The “target” attribute should not be marked as deprecated. Though not deprecated, it is not defined in the Strict DTD either.

HTML 4.0 Specification Errata

RiverC 10-20-09


It seems to me that the target attribute should be deprecated, since the information of where to put the new page is not part of its structure, thus belonging to another layer. The problem with deprecating it is not that it is incorrect but that web pages rely on the old standard. Arguments about frames and whatnot also fail because they were hacks to begin with, to deal with a situation where the standard could not support the desired functionality (yet.) I predict (if anything) that target=” will still be supported by browsers into perpetuity, in the same way that IE’s transition effects and mozillas ‘moz-…’ css attribs are unlikely to disappear.

Either way, the most important thing here – I think – is to adhere to the standard as closely as is reasonable, and to at all costs avoid invoking quirks mode. A good design from a good designer goes bad gangbusters style with just a fall into quirks mode.

Also, I would not recommend XHTML at all. I ran into a strange bug in Firefox 3 that occurred when it tried to parse XHTML (it randomly dropped into quirks mode – probably based on how the page was loading over the ‘net) but did not happen in HTML.

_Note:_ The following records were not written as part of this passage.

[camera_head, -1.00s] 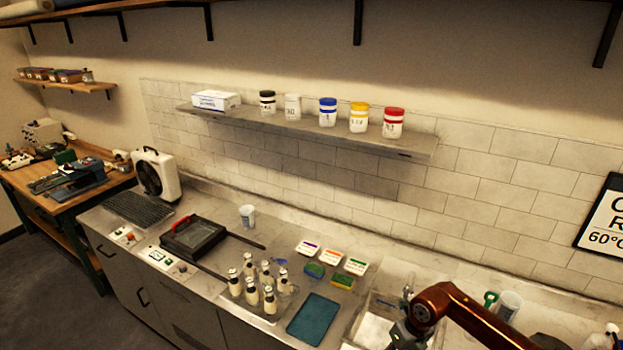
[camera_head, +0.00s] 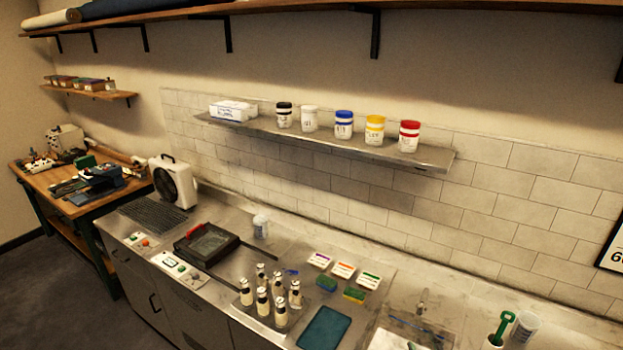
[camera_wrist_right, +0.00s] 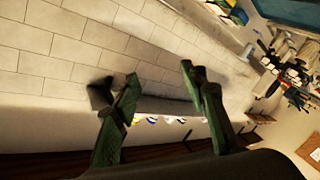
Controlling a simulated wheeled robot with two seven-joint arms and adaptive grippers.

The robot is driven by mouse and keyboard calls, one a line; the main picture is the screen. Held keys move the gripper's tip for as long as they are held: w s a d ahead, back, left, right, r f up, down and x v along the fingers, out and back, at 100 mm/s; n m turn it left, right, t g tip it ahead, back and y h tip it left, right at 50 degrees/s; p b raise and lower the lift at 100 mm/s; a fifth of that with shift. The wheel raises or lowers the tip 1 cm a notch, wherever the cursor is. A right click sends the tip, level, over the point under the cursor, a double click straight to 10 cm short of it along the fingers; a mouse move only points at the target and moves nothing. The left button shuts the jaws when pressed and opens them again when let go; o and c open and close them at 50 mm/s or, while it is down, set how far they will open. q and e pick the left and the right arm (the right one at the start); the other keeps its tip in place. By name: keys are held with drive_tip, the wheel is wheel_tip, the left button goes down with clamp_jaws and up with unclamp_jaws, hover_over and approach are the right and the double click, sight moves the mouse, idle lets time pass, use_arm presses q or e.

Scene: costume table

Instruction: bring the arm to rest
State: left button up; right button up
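My right gripper (camera_wrist_right: 159,75) shows in the right wrist view with its two dark green fingers spread apart and nothing between them. The tiled wall (camera_wrist_right: 70,45) lies beyond the fingers. In the head view my right arm does not show clearly over the counter. My left arm and gripper are in neither view.
The steel counter (camera_head: 255,340) carries several small bottles (camera_head: 263,300), a blue-green mat (camera_head: 323,328), a black framed tray (camera_head: 207,243), and a white cup (camera_head: 261,226). A green-handled tool (camera_head: 503,325) stands beside a clear cup (camera_head: 525,328). The wall shelf (camera_head: 330,145) holds several jars.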

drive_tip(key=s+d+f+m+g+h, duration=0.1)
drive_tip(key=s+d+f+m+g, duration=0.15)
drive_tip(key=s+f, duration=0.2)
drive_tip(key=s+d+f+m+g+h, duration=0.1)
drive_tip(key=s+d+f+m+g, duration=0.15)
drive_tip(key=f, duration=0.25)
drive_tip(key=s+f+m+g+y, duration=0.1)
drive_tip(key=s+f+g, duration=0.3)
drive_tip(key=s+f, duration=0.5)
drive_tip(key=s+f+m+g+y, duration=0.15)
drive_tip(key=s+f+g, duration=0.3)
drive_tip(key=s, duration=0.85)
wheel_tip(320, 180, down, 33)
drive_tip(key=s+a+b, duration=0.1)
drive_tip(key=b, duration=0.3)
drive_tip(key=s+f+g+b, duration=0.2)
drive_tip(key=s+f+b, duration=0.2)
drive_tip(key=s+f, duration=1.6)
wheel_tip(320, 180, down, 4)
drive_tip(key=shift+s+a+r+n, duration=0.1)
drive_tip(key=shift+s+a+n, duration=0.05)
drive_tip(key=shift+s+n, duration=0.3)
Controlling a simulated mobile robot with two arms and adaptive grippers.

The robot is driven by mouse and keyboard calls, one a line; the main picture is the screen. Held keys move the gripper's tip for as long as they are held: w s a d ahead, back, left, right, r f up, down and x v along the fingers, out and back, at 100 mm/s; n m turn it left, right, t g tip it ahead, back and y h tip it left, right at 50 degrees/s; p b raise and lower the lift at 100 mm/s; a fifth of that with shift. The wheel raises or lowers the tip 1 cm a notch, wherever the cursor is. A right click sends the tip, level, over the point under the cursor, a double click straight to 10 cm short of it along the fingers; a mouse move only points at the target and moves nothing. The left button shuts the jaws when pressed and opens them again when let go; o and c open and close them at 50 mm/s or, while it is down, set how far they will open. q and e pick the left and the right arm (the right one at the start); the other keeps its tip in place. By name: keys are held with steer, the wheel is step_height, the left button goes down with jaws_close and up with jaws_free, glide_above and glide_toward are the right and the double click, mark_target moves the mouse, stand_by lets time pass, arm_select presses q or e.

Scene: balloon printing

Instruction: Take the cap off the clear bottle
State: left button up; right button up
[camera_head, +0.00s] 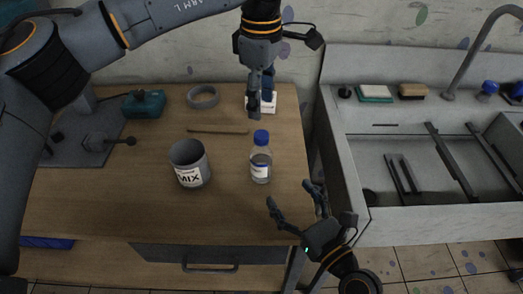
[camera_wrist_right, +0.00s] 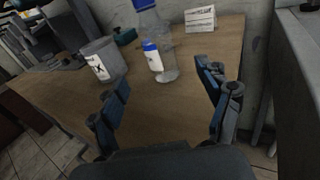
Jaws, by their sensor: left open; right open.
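The clear bottle (camera_head: 261,164) stands upright on the wooden table, with its blue cap (camera_head: 261,137) on top and a white and blue label. In the right wrist view the bottle (camera_wrist_right: 166,68) stands beyond my fingers, and its blue cap (camera_wrist_right: 143,4) is at the top edge. My left gripper (camera_head: 262,106) is above and behind the bottle, pointing down, open and apart from the cap. My right gripper (camera_head: 291,194) is open and empty at the table's front right, in front of the bottle and not touching it. It also shows in the right wrist view (camera_wrist_right: 163,80).
A grey MIX cup (camera_head: 189,164) stands left of the bottle. A sink (camera_head: 430,185) lies to the right. The table's front is clear.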

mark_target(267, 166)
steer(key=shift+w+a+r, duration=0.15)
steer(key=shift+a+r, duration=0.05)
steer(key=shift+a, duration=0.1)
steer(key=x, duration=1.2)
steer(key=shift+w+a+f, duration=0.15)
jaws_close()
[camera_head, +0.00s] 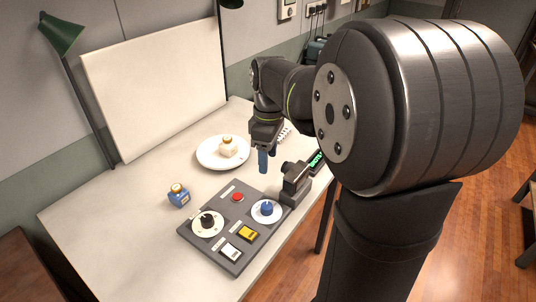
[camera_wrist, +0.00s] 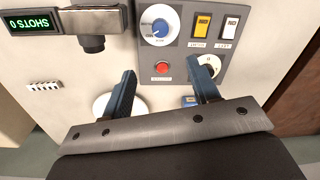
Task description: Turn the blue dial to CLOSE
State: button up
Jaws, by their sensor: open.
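The blue dial (camera_head: 267,208) sits on a round white plate on the dark grey control panel (camera_head: 193,239), at its right rear corner. It also shows at the top of the wrist view, as a blue knob (camera_wrist: 160,27); its lettering is too small to read, so I cannot tell its setting. My gripper (camera_head: 268,160) is open and empty, its blue fingers pointing down above the table, behind the panel and apart from the dial. In the wrist view my gripper (camera_wrist: 162,66) has its fingers wide apart, with the dial beyond the fingertips.
The panel also has a black dial (camera_head: 207,219), a red button (camera_head: 238,196), a yellow switch (camera_head: 248,233) and a white switch (camera_head: 230,252). A dark device (camera_head: 295,184) with a green display (camera_head: 316,160) stands right of the dial.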

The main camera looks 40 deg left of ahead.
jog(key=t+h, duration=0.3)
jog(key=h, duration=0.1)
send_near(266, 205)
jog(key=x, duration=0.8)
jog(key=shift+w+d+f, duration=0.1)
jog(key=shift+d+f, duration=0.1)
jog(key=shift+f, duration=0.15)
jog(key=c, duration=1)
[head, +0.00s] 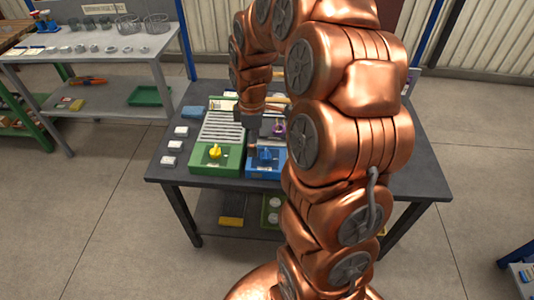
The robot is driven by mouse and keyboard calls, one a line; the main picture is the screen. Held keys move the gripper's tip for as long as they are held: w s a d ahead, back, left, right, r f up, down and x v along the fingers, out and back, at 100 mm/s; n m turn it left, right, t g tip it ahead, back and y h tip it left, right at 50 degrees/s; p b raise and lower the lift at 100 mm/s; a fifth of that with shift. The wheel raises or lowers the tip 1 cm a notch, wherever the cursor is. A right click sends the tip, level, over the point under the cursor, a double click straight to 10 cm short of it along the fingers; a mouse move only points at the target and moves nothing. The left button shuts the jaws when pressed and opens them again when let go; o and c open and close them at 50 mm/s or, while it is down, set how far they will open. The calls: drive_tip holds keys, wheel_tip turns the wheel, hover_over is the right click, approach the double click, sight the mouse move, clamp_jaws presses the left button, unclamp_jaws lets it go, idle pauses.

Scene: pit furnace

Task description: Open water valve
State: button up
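A blue box (254,170) with a blue valve handle (265,153) on top sits on the dark table. A green box (205,164) with a yellow valve handle (215,151) stands beside it on the left. My gripper (253,122) hangs pointing down, just behind and above the blue box in the picture. Its fingers are small and dark here, and I cannot tell whether they are open or touch anything. My copper arm hides the right side of the blue box.
The dark table (171,177) also holds a slatted grey panel (222,127) and several small white labelled blocks at its left edge. A grey shelf bench (85,50) with glass vessels stands at the back left. The concrete floor is clear at the front left.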

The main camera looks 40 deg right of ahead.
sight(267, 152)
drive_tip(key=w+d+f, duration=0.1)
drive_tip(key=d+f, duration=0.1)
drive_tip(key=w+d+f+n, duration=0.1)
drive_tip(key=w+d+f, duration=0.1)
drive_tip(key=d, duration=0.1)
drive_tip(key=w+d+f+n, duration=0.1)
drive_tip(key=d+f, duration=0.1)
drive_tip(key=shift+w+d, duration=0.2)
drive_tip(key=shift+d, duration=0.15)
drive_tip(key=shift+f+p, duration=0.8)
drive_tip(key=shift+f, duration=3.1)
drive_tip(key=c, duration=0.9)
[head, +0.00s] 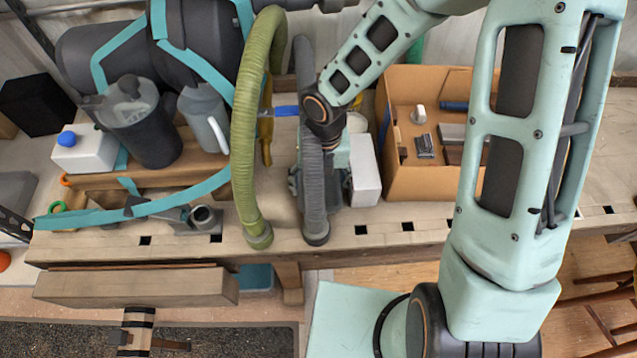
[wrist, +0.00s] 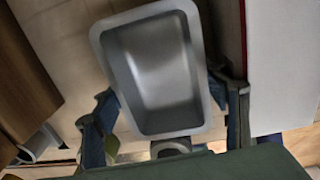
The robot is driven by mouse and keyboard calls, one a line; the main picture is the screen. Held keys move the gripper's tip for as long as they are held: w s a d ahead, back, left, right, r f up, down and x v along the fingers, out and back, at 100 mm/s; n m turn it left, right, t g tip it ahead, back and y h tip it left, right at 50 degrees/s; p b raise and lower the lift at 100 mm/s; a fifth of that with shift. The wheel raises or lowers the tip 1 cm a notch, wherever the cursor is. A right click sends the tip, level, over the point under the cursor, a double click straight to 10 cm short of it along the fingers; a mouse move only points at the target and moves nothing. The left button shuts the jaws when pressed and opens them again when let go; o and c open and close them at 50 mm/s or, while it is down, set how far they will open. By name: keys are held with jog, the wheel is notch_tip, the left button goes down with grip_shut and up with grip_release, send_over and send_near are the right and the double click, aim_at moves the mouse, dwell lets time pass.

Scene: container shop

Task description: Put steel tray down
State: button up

However, the choice is up to your best discretion. Given that HTML 5 supports the old style HTML; no self-closing tags for instance, and the boondoggle that is XML, switching over is not a no brainer, but a definite case for a cost-benefit analysis.

Mike 10-20-09

Thanks for the note about FF, I have to agree, XHTML Strict doesn’t seem like it’s worth the trouble.

rocktivity 01-20-10

Thanks very much for the “target” javascript–it now resides on my root directory. I cut and pasted your example code, but the 3WC validator came up dirty until I put the line between paragraph tags.

And since I can call the rel anything I want, I’ve named it–WAIT FOR IT!!!–”target_blank,” of course!

Ian.J.Gough 01-22-10

Great just what i was looking for i’ve spent a couple hours trying to get it sorted but your script requiring jquery.js is great! Thanks very much.